The decomposition workflow typically follows these steps:
  1. Instantiate an instance of RealHess.
  2. Call decompose(Matrix) to perform the factorization.
  3. Retrieve the resulting matrices using getH() and RealUnitaryDecomposition.getQ().
See Also:

  • Constructor Details

    • RealHess

      public RealHess()

      Creates a real Hessenburg decomposer which will reduce the matrix to an upper quasi-triangular matrix which is has zeros below the first sub-diagonal. That is, reduce to an upper Hessenburg matrix.

      By default, the orthogonal matrix will be computed. To specify if the orthogonal matrix should be computed, use RealHess(boolean).

      See Also:

    • RealHess

      public RealHess(boolean computeQ)

      Creates a real Hessenburg decomposer which will reduce the matrix to an upper quasi-triangular matrix which is has zeros below the first sub-diagonal. That is, reduce to an upper Hessenburg matrix.

      Parameters:
      computeQ - Flag indicating if the orthogonal matrix in the Hessenburg decomposition should be computed. If it is not needed, setting this to false may yield an increase in performance.
      See Also:

    • RealHess

      public RealHess(boolean computeQ, boolean inPlace)

      Creates a real Hessenburg decomposer which will reduce the matrix to an upper quasi-triangular matrix which is has zeros below the first sub-diagonal. That is, reduce to an upper Hessenburg matrix.

      Parameters:
      computeQ - Flag indicating if the orthogonal matrix in the Hessenburg decomposition should be computed. If it is not needed, setting this to false may yield an increase in performance.
      inPlace - Flag indicating if the decomposition should be done in-place.
      • If true, then the decomposition will be done in place.
      • If false, then the decomposition will be done out-of-place.
      See Also:

  • Method Details

    • decompose

      public RealHess decompose(Matrix src)

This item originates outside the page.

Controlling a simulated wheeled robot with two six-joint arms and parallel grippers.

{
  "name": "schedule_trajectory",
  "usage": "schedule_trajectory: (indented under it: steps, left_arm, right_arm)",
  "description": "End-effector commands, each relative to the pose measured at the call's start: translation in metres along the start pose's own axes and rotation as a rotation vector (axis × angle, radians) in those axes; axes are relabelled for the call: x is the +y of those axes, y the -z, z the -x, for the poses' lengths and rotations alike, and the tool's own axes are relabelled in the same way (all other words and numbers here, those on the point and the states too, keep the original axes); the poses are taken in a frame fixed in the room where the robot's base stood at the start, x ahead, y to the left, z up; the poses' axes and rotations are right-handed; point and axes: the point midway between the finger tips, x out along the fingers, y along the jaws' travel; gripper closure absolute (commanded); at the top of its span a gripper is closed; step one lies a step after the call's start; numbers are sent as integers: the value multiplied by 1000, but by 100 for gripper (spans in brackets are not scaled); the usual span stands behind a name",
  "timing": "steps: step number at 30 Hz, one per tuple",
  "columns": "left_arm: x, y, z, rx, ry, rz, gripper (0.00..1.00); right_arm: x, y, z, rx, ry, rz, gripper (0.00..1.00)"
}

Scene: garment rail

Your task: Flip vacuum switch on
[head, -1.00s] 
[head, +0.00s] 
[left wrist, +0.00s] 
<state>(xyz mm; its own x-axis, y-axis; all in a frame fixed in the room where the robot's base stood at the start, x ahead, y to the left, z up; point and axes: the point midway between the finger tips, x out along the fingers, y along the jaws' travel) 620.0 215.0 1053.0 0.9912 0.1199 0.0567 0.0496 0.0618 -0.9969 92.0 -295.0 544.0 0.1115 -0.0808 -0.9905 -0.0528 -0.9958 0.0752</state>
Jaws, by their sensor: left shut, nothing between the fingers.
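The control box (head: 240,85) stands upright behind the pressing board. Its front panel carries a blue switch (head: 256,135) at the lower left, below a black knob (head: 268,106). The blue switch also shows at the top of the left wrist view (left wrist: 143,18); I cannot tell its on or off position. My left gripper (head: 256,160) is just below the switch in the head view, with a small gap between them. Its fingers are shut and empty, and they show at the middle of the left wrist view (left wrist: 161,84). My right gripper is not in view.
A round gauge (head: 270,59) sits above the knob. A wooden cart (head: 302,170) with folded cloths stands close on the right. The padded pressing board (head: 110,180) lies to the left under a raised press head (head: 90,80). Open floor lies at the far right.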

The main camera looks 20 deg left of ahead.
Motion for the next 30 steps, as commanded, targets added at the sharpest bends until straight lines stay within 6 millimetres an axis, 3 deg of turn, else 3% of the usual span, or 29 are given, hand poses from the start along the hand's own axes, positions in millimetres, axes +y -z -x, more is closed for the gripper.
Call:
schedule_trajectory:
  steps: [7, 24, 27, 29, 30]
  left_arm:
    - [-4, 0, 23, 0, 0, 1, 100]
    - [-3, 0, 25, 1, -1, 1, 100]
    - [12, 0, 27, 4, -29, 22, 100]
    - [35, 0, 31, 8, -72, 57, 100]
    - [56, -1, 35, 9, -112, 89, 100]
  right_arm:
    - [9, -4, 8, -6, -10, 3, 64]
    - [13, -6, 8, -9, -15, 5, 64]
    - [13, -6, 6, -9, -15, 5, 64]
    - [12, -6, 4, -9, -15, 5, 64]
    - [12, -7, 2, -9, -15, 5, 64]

      Computes the Hessenberg decomposition of the specified matrix.

      Note, the computation of the orthogonal matrix \( Q \) in the decomposition is deferred until RealUnitaryDecomposition.getQ() is explicitly called. This allows for efficient decompositions when \( Q \) is not needed.

      Overrides:
      decompose in class UnitaryDecomposition<Matrix,double[]>
      Parameters:
      src - The source matrix to decompose.
      Returns:
      A reference to this decomposer.
      Throws:
      LinearAlgebraException - If src is not a square matrix.

    • decompose

      public RealHess decompose(Matrix src, int iLow, int iHigh)

      Applies decomposition to the source matrix. Note, the computation of the orthogonal matrix \( Q \) in the decomposition is deferred until RealUnitaryDecomposition.getQ() is explicitly called. This allows for efficient decompositions when \( Q \) is not needed.

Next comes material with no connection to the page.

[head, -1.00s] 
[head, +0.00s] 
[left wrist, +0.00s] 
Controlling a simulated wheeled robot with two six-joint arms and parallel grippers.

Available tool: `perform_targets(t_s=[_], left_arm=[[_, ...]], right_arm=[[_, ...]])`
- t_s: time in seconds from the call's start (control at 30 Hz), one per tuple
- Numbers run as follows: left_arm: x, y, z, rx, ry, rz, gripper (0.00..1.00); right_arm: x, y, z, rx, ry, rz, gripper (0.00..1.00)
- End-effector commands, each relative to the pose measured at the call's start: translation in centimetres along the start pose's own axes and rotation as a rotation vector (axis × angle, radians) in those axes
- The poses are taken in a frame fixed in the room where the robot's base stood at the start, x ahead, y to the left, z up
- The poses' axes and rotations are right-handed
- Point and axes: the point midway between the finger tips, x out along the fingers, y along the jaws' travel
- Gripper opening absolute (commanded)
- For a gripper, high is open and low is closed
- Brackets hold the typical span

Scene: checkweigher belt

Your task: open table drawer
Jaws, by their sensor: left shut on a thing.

      This method can be used specify that only a sub-block within the full matrix needs to be reduced. This is useful when you know that an upper and lower diagonal block of the matrix is already in the correct form, and you only need to reduce an inner sub-block of the full matrix. Most commonly this would be useful after balancing a matrix using RealBalancer, which results in the form \[ \begin{bmatrix} T_1 & X & Y \\ \mathbf{0} & B & Z \\ \mathbf{0} & \mathbf{0} & T_1 \end{bmatrix} \] where \( T_{1} \) and \( T_{2} \) are in upper-triangular form. As such, only the \( B \) block needs to be reduced. The staring row/column index of \( B \) is specified by iLow (inclusive) and the ending row/column index is specified by iHigh (exclusive). It should be noted that the blocks \( X \) and \( Z \) will also be updated during the reduction of \( B \) so the full matrix must still be passed.

      Overrides:
      decompose in class UnitaryDecomposition<Matrix,double[]>
      Parameters:
      src - The source matrix to decompose.
      iLow - Lower bound (inclusive) of the sub-matrix to reduce to upper Hessenburg form.
      iHigh - Upper bound (exclusive) of the sub-matrix to reduce to upper Hessenburg form.
      Returns:
      A reference to this decomposer.
      Throws:
      LinearAlgebraException - If src is not a square matrix.

    • initQ

      protected Matrix initQ()
      Creates and initializes \( Q \) to the appropriately sized identity matrix.
      Specified by:
      initQ in class UnitaryDecomposition<Matrix,double[]>
      Returns:
      An identity matrix with the appropriate size.

    • getUpper

      public Matrix getUpper()
      Gets the upper Hessenburg matrix, \( H \), from the last decomposition. Same as getH()
      Specified by:
      getUpper in class UnitaryDecomposition<Matrix,double[]>
      Returns:
      The upper Hessenburg matrix from the last decomposition.

    • getH

      public Matrix getH()
      Gets the upper Hessenburg matrix, \( H \), from the Hessenburg decomposition.
      Returns:
      The upper Hessenburg matrix, \( H \), from the Hessenburg decomposition.